Set task: Emit the exact text of every line from the line with "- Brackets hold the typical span" to the line with "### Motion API", both ends included. No other output is expected.

§

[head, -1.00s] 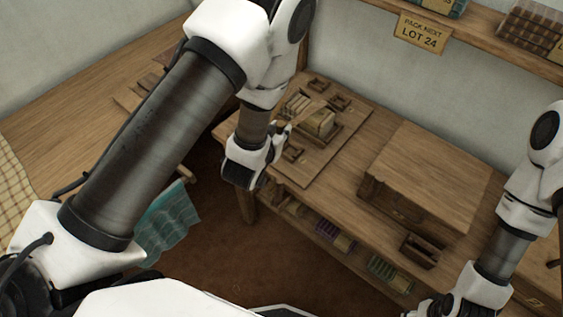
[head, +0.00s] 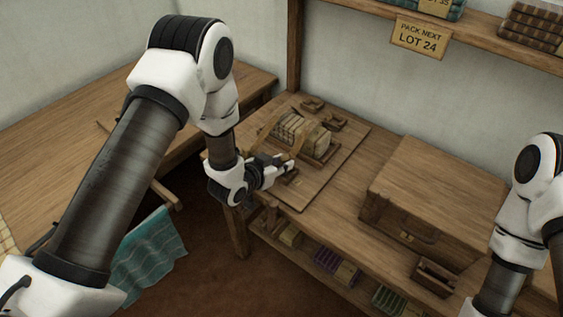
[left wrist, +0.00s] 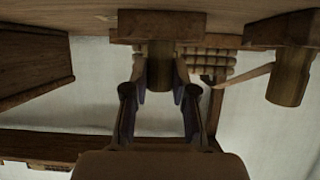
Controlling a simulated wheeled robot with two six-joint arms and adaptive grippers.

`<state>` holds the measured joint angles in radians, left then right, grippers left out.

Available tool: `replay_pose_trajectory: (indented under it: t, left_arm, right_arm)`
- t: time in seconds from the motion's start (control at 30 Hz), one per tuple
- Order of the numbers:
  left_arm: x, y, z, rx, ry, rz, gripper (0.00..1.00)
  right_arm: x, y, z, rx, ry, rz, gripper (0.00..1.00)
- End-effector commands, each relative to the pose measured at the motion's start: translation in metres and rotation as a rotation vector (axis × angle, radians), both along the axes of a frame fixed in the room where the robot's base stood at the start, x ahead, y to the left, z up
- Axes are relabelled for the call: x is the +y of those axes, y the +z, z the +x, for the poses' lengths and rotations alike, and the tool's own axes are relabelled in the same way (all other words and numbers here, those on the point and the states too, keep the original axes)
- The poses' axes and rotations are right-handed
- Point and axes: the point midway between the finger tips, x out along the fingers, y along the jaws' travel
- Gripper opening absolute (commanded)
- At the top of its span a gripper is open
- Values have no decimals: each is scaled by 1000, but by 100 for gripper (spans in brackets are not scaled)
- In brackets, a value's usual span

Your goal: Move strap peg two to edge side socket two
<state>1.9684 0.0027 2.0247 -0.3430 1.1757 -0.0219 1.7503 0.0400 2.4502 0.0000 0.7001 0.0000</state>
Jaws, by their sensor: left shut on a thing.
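My left gripper (head: 288,170) is at the near edge of the work board (head: 345,160). In the left wrist view its fingers (left wrist: 160,88) are closed on an upright, dull brown strap peg (left wrist: 160,68). That peg meets a wooden socket block (left wrist: 160,27); I cannot tell how deep it sits. A second peg (left wrist: 288,78) stands in another block (left wrist: 283,29) to the right, with a pale strap (left wrist: 242,76) running to it. I cannot read which peg or socket is number two. My right gripper is out of view.
A strapped bundle (head: 318,138) stands on the board, with small wooden blocks (head: 312,104) (head: 335,123) behind it. A wooden chest (head: 435,190) and a small open box (head: 435,277) are to the right. A teal cloth (head: 150,255) hangs at left.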

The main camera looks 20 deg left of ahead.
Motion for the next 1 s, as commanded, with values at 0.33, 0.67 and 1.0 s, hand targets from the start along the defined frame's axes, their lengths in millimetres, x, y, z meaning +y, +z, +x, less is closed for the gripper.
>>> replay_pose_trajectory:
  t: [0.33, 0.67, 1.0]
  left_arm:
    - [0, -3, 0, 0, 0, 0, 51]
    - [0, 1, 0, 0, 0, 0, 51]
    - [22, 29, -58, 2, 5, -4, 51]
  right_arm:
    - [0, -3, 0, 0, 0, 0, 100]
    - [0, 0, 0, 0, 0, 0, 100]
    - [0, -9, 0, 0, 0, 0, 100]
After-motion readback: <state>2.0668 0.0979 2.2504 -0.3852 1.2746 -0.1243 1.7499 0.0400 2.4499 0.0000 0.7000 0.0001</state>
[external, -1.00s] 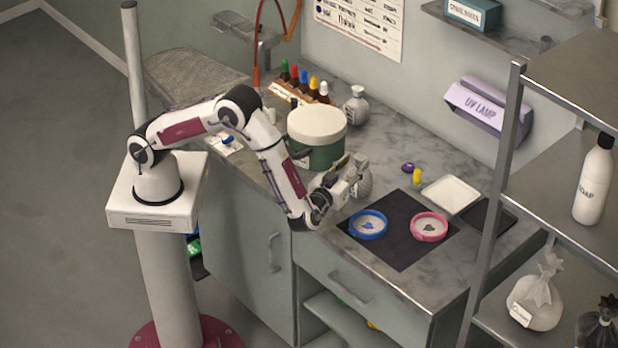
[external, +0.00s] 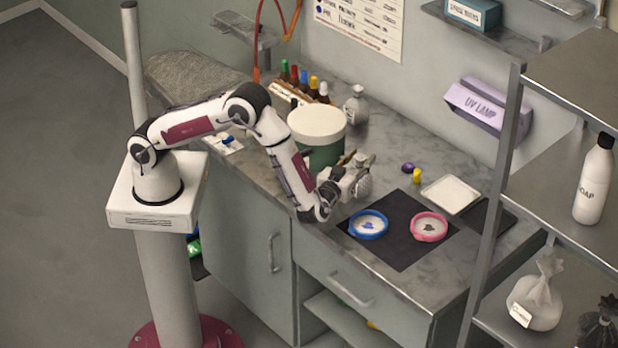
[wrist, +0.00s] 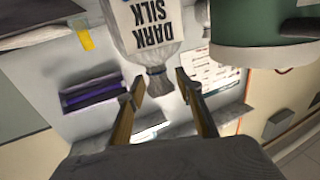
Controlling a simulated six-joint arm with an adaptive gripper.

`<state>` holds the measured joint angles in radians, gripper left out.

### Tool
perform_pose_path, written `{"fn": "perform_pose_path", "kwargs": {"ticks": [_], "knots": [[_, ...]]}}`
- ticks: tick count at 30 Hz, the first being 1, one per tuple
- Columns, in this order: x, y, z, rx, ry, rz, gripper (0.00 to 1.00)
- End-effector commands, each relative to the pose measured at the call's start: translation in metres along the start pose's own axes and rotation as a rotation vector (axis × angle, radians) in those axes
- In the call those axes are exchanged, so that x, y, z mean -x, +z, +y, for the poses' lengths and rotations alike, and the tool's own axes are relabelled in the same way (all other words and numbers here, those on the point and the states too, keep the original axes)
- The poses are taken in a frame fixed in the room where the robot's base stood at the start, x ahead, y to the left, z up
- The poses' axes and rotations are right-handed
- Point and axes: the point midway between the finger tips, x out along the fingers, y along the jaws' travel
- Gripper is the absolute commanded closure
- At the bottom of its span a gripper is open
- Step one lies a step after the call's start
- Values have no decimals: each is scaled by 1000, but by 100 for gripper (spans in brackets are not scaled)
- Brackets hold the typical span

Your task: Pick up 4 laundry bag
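A grey-white laundry bag marked DARK SILK (wrist: 150,32) is in the wrist view, with its tied neck between my fingertips. In the external view, part of that bag (external: 364,186) shows beside my gripper on the counter; the gripper hides the rest. My gripper (wrist: 159,86) is open, with a finger on each side of the neck and gaps visible. My gripper (external: 355,166) shows in the external view just right of the green tub. Another grey bag (external: 356,106) stands farther back. A pale bag (external: 536,302) and a dark bag (external: 600,326) are on the lower right shelf.
The green tub with a white lid (external: 318,140) stands close to my gripper. A black mat (external: 400,252) with a blue dish (external: 368,224) and a pink dish (external: 430,227) lies in front. The metal shelf post (external: 495,190) rises at the right.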

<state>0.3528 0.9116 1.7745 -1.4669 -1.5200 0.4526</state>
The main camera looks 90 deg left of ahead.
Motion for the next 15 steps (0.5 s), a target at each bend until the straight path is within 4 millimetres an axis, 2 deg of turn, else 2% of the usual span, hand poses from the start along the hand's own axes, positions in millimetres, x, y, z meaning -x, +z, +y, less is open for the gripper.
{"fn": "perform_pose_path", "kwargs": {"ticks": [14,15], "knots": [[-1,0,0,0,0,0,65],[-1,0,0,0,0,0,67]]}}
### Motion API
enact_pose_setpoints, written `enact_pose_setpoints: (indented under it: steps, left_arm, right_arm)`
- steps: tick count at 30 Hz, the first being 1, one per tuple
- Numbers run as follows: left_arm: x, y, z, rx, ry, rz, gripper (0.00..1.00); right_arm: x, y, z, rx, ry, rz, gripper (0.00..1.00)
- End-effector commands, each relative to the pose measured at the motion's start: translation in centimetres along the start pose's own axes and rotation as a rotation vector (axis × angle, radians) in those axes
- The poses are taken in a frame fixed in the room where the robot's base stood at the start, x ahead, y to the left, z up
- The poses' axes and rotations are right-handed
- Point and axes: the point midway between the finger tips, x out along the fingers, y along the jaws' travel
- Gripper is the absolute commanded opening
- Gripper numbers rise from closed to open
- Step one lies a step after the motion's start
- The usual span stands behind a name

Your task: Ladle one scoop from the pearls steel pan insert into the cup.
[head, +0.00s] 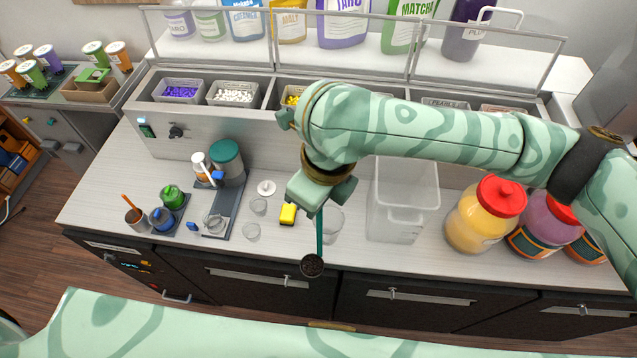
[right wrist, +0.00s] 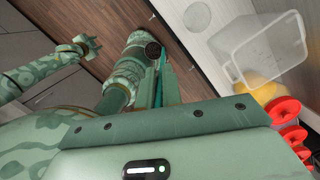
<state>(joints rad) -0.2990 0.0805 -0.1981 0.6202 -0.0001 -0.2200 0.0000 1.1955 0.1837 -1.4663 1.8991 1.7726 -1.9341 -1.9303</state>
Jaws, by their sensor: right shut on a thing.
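My right gripper (head: 322,192) is shut on the green handle of a ladle (head: 312,265). The ladle hangs down with its dark round bowl over the counter's front edge. A clear cup (head: 333,224) stands on the counter just right of the ladle handle, partly behind the gripper. The pearls pan insert (head: 445,103) sits in the back row; its label seems to read pearls and its contents are hidden. My left gripper (right wrist: 86,46) shows small in the right wrist view, apart from everything.
A clear square tub (head: 403,205) stands right of the cup, then red-lidded jars (head: 484,215). A yellow-black object (head: 288,214) and small clear cups (head: 251,231) lie to the left. Raised clear lids (head: 345,40) stand over the pans. My right arm crosses before the pans.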

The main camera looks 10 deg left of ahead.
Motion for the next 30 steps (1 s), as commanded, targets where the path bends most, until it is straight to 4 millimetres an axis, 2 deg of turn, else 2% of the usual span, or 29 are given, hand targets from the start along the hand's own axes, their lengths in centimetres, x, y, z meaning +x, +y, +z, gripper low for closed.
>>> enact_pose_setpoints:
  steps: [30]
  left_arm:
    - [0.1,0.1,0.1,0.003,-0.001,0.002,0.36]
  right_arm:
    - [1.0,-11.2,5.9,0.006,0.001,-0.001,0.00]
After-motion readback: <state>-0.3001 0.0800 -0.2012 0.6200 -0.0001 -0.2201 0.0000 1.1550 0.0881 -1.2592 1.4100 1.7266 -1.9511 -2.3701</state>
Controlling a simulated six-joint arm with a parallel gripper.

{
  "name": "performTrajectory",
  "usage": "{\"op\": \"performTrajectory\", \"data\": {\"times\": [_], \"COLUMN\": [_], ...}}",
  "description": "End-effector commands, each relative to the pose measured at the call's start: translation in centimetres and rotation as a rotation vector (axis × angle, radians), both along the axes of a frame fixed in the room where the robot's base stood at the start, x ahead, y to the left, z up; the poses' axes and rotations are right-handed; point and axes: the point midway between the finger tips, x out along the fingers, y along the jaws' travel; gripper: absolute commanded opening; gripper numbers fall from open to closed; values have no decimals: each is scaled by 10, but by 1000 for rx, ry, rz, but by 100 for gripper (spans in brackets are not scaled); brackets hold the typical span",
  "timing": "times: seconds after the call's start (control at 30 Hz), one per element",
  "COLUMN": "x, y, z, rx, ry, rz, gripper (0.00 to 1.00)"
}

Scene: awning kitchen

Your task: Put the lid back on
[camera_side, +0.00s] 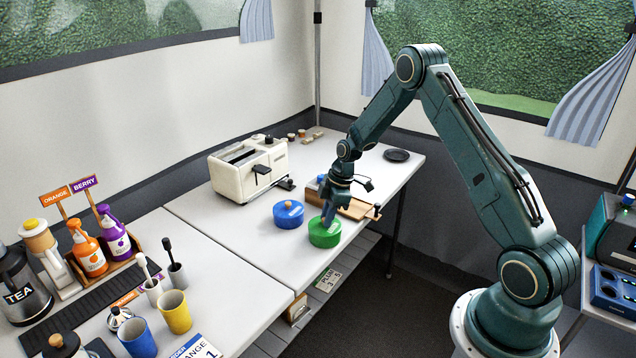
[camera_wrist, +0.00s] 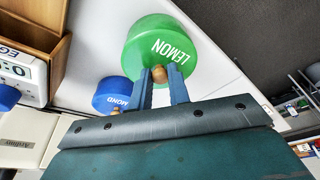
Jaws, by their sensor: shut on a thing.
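A green round tin labelled LEMON (camera_wrist: 160,38) hangs in view just beyond my fingertips; it also shows as a green tin (camera_side: 323,235) near the table's front edge in the side view. My gripper (camera_side: 328,215) points down over it. In the wrist view my gripper (camera_wrist: 159,76) is shut on a wooden knob (camera_wrist: 160,74) on the green lid, with one finger on each side. I cannot tell whether there is a gap between lid and tin.
A blue tin (camera_side: 288,215) with a wooden knob stands close on the left. A cream toaster (camera_side: 248,172) stands further back left, and a black dish (camera_side: 396,155) at the back right. The table is clear front left of the tins.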

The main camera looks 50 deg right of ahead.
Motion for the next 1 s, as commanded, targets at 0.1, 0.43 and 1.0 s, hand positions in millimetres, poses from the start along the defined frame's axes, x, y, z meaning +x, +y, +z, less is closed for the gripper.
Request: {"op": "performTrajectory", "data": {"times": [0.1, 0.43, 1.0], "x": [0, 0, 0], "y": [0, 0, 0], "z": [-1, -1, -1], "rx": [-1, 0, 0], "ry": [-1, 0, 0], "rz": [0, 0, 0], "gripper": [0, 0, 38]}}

§

Exercise output:
- Brackets hold the typical span

Your task: Pick up 4 laundry bag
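A grey-white laundry bag marked DARK SILK (wrist: 150,32) is in the wrist view, with its tied neck between my fingertips. In the external view, part of that bag (external: 364,186) shows beside my gripper on the counter; the gripper hides the rest. My gripper (wrist: 159,86) is open, with a finger on each side of the neck and gaps visible. My gripper (external: 355,166) shows in the external view just right of the green tub. Another grey bag (external: 356,106) stands farther back. A pale bag (external: 536,302) and a dark bag (external: 600,326) are on the lower right shelf.
The green tub with a white lid (external: 318,140) stands close to my gripper. A black mat (external: 400,252) with a blue dish (external: 368,224) and a pink dish (external: 430,227) lies in front. The metal shelf post (external: 495,190) rises at the right.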

<state>0.3528 0.9116 1.7745 -1.4669 -1.5200 0.4526</state>
The main camera looks 90 deg left of ahead.
Motion for the next 15 steps (0.5 s), a target at each bend until the straight path is within 4 millimetres an axis, 2 deg of turn, else 2% of the usual span, hand poses from the start along the hand's own axes, positions in millimetres, x, y, z meaning -x, +z, +y, less is open for the gripper.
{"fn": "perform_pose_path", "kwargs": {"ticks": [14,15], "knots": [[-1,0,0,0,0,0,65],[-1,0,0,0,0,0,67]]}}
### Motion API

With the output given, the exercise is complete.